End of golden era at Bolshoi Theatre

Russian dancer Pavel Dmitrichenko (R) in the role of Ivan the Terrible and ballerina Anna Nikulina as Anastasia, his wife, during a dress rehearsal last year

Monday's sentence in Moscow in the Bolshoi acid attack case marks the end of a scandal that has revealed the dark side of the famous Russian theatre, write BBC Russian's Oleg Boldyrev and Famil Ismailov.

All through the case, one of the defendants, ballet soloist Pavel Dmitrichenko, repeatedly asked Bolshoi artistic director Sergei Filin, the victim, for forgiveness and said that the attack was not a premeditated act.

In his statements, he tried to show that Mr Filin was in conflict with a number of dancers and managers.

Mr Dmitrichenko's colleagues, who were called to court as character witnesses, said the dancer had been defending their interests against the Bolshoi's management.

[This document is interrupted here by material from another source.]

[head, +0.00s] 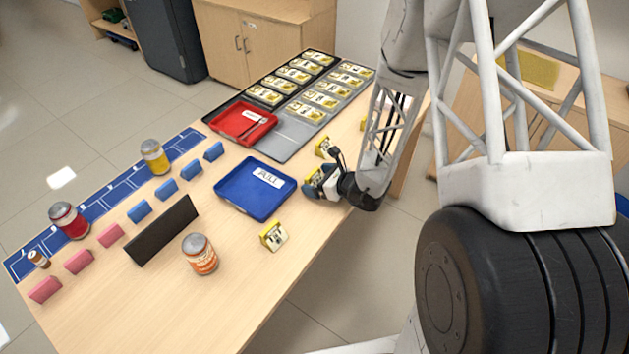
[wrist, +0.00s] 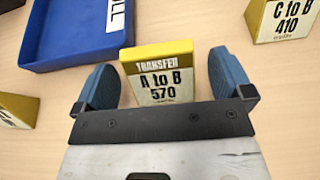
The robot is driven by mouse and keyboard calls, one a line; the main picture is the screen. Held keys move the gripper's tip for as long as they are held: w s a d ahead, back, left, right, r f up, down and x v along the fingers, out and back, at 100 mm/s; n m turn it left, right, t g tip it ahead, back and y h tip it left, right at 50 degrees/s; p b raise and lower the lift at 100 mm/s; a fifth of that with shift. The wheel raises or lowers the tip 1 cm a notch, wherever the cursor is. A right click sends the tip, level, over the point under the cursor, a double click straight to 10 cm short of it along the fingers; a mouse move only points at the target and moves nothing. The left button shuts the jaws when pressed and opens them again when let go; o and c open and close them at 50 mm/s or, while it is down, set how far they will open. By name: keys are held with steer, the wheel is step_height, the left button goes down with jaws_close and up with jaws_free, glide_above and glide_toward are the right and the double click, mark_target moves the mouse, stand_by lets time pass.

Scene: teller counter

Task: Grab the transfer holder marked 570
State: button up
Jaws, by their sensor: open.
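The transfer holder marked 570 (wrist: 160,76) is a yellow block with a white face reading "TRANSFER A to B 570". In the wrist view it stands between the two blue fingers of my gripper (wrist: 166,84), which are open with a gap on each side of it. In the head view my gripper (head: 318,186) is low over the table, right of the blue tray, and largely hides this holder. Another holder, marked "C to B 410" (wrist: 286,20), is at the upper right of the wrist view. A further yellow holder (head: 274,236) stands nearer the front edge.
The blue tray (head: 228,203) with a white label lies close left of my gripper. Behind it are a red tray (head: 222,122) and racks of yellow-and-white cards. A can (head: 199,258), a dark upright panel (head: 160,232) and small pink and blue blocks stand on the left.

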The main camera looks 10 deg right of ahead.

Since then, people at the top of the theatre have been replaced and the company has seen a few high-profile resignations.

Bolshoi's former premier dancer Nikolai Tsiskaridze had to leave, and recently the orchestra's chief conductor Vassily Sinaysky tendered his resignation.

There had been accusations of cronyism, favouritism and corruption in artistic decision-making at the theatre.

All these have been denied by the management and the ballet company's artistic director.

Hard times ahead

The scandal has shaken the Bolshoi to the core as behind-the-scene quarrels were laid bare for everyone to see.

The theatre's world-class reputation may remain intact, but its status as a Russian icon will take time to be restored.

Russian commentators note that the country's theatrical scene has always prompted tension and rivalry.

"This is normal, theatre is not a cathedral," says Vladimir Kotykhov, deputy editor of Ballet magazine.

But the extent of the conflict at the Bolshoi took him by surprise: "It was always the scene of conflicts, but for an attack like this to happen, it probably means that the times and morals of the entire country are changing," he said.

With changes in management, the theatre is going to go through difficult times, he says.

"It was also the emperor's theatre, the one for the establishment. Its golden days are gone, and while the current productions show good dance, there are no ground-breaking performances."